Pourquoi donc sortir de ma ligne éditoriale ? Parce que
Esperluette est proche de fêter sa troisième
année et que Jean-Philippe a été l’une de mes sources d’inspiration. Etudiant brillant au
lycée, il entre en prépa puis dans une grande école pour poursuivre ses études d’ingénieur
en génie de l’environnement, d’abord au Danemark puis au Royaume-Uni où il a terminé son doctorat.
Un jour, il est venu annoncer à mes parents qu’il arrêtait tout pour devenir écrivain. Il a ensuite
déménagé au Portugal, est devenu traducteur et ses envies d’écriture ont évolué pour l’emmener vers
la musique électroacoustique. C’est lui le premier qui m’a montré que l’on pouvait oser et sortir
d’une voie toute tracée pour tenter des aventures professionnelles un peu plus « folles ». C’est lui aussi
qui m’a parlé de podcast quand je lui ai dit que j’aimerais continuer à faire des interviews
après une expérience radio pendant le festival. Il m’a donné mon premier micro et a créé le jingle
d’Esperluette. Vous voyez maintenant le rapport entre Esperluette et Jean-Philippe. Mais ce n’est
pas le portrait de mon frère que je veux partager avec vous, c’est le portrait d’un artiste avec les
étapes de sa nouvelle carrière, ses inspirations sa sensibilité et ses envies créatives. C’est le
portrait de quelqu’un qui ose avancer sur un nouveau chemin. Vous entendrez d’ailleurs que
ses expériences d’ingénieur ne sont jamais bien loin de ses créations. Cet épisode sera
également l’occasion pour vous d’essayer d’écouter certains sons autrement… Vous verrez. Bonne écoute !
Jean-Philippe : Bonjour je m’appelle Jean-Philippe Drécourt et je suis compositeur de musique électroacoustique.

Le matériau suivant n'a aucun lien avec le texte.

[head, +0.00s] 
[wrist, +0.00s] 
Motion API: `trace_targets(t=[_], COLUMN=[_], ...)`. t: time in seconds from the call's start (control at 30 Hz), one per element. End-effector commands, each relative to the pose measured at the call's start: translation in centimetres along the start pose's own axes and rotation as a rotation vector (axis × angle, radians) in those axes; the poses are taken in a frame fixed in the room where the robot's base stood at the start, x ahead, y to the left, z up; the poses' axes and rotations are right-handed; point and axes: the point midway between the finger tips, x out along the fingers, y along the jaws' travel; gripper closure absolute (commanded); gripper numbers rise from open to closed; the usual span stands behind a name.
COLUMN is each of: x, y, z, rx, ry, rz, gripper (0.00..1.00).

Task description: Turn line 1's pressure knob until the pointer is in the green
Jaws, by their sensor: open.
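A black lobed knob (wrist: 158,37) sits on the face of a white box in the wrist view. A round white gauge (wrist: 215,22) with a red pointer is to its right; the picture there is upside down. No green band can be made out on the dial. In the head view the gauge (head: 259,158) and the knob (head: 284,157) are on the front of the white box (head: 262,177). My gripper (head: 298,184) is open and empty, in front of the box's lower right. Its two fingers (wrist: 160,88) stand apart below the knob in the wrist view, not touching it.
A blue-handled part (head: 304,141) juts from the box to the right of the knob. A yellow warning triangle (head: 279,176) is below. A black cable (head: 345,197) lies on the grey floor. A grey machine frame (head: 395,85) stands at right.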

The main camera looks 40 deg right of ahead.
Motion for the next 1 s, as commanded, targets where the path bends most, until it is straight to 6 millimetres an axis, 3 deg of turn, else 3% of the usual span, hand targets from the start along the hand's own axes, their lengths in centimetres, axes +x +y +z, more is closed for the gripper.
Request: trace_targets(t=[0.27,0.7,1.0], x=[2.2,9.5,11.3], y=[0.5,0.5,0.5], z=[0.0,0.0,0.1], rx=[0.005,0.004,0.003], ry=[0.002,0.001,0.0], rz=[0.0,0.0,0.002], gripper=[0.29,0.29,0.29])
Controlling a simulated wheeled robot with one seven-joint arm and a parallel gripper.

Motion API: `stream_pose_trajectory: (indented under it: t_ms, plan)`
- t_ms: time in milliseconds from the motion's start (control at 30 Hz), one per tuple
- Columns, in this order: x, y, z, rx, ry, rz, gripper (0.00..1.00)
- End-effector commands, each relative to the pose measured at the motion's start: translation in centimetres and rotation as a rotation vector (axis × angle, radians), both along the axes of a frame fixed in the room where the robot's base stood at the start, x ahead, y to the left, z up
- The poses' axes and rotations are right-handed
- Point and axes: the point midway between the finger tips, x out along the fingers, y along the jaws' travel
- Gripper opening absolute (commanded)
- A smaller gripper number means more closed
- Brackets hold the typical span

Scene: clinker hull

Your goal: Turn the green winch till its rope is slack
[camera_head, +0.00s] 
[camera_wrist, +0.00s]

En fait ça a commencé en troisième. J’ai un copain qui m’a ramené un disque de The Art of noise, qui
est un groupe de musique expérimentale anglais et qui travaillait justement avec des
sons montés. A cette époque là ils montaient encore
sur des bandes. Lui était
super fan et j’avoue que tout de suite j’ai accroché. Donc à ce moment là je ne savais pas
encore que j’allais devenir compositeur de
musique électroacoustique, loin de là. Mais en
y réfléchissant, c’est vraiment l’amorce,
c’est là où ça a commencé et où j’ai dit « ah ça
c’est autre chose, c’est pas de la musique pop, c’est pas juste du
piano, ou un violon, ou du synthé, il y a autre chose. » C’est vrai que tout
de suite ça m’a passionné. Vraiment j’ai adoré. Après j’ai oublié.
Les études, tout ça… Après j’étais au Danemark et j’ai une amie qui avait
un zoom H1. Elle enregistrait des livres audios, moi je l’utilisait pour enregistrer les chats
qui ronronnaient. Je suis allé enregistrer la mer et tout ça, mais là j’étais plus dans le
field recording, donc l’enregistrement de terrain où on enregistre des sons naturels ou des sons
de la vie et on ne monte pas. On ne transforme pas.
On ne fait rien. Juste on les met comme ça,
on les présente comme ça. C’est un témoignage du
paysage sonore d’un endroit ou
d’une situation. Et après j’ai rencontré un pote à Londres qui lui faisait ça aussi. Donc on a commencé
à sortir, à aller enregistrer à Londres, faire des trucs. Puis il m’a prêté un livre « In the field »
qui m’a complètement changé la vie. En fait le livre montrait qu’il y avait d’autres gens qui
faisaient ça et qui après composaient de la musique avec ces enregistrements, ces field recordings.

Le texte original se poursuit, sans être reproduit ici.